Requirement = Copy exactly the lines from the one containing "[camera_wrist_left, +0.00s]" through the one containing "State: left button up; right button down", both included, and nothing else.

BEGIN Data section

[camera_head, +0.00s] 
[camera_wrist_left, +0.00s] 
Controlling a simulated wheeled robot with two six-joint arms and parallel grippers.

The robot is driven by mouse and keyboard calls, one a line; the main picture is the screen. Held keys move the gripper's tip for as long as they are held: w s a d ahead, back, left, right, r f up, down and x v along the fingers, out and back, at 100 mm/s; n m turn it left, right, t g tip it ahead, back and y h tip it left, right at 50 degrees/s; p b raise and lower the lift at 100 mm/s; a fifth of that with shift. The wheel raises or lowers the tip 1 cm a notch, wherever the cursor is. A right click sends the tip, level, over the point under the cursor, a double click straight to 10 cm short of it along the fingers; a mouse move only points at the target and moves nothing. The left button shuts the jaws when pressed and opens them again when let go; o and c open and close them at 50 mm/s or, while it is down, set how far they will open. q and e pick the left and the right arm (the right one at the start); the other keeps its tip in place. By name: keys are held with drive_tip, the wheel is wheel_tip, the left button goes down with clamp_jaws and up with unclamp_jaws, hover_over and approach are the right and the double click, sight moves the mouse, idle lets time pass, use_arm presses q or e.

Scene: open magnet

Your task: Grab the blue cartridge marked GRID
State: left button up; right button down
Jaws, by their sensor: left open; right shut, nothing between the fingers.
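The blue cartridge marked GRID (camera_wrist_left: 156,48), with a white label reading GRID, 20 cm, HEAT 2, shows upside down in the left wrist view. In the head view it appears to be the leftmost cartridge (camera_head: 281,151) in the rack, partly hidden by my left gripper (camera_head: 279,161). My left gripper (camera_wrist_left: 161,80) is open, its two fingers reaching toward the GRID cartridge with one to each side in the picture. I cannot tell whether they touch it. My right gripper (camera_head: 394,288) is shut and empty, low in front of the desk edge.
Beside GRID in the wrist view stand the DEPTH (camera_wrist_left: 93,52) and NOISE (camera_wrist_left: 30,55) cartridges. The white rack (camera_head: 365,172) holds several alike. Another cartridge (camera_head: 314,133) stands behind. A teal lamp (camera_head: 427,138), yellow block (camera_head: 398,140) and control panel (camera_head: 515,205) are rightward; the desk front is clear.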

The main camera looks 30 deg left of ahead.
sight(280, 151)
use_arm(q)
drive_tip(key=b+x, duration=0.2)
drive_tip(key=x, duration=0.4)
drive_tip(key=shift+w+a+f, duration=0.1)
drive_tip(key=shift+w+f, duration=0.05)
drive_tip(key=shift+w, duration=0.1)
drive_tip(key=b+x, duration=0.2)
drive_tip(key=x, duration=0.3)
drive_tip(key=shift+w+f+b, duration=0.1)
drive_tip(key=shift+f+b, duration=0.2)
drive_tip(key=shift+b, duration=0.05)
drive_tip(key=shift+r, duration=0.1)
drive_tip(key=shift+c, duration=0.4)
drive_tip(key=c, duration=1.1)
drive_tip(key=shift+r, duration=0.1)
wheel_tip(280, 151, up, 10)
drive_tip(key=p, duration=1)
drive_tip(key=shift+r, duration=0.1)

END Data section

Task solution =
[camera_wrist_left, +0.00s] 
Controlling a simulated wheeled robot with two six-joint arms and parallel grippers.

The robot is driven by mouse and keyboard calls, one a line; the main picture is the screen. Held keys move the gripper's tip for as long as they are held: w s a d ahead, back, left, right, r f up, down and x v along the fingers, out and back, at 100 mm/s; n m turn it left, right, t g tip it ahead, back and y h tip it left, right at 50 degrees/s; p b raise and lower the lift at 100 mm/s; a fifth of that with shift. The wheel raises or lowers the tip 1 cm a notch, wherever the cursor is. A right click sends the tip, level, over the point under the cursor, a double click straight to 10 cm short of it along the fingers; a mouse move only points at the target and moves nothing. The left button shuts the jaws when pressed and opens them again when let go; o and c open and close them at 50 mm/s or, while it is down, set how far they will open. q and e pick the left and the right arm (the right one at the start); the other keeps its tip in place. By name: keys are held with drive_tip, the wheel is wheel_tip, the left button goes down with clamp_jaws and up with unclamp_jaws, hover_over and approach are the right and the double click, sight moves the mouse, idle lets time pass, use_arm presses q or e.

Scene: open magnet

Your task: Grab the blue cartridge marked GRID
State: left button up; right button down

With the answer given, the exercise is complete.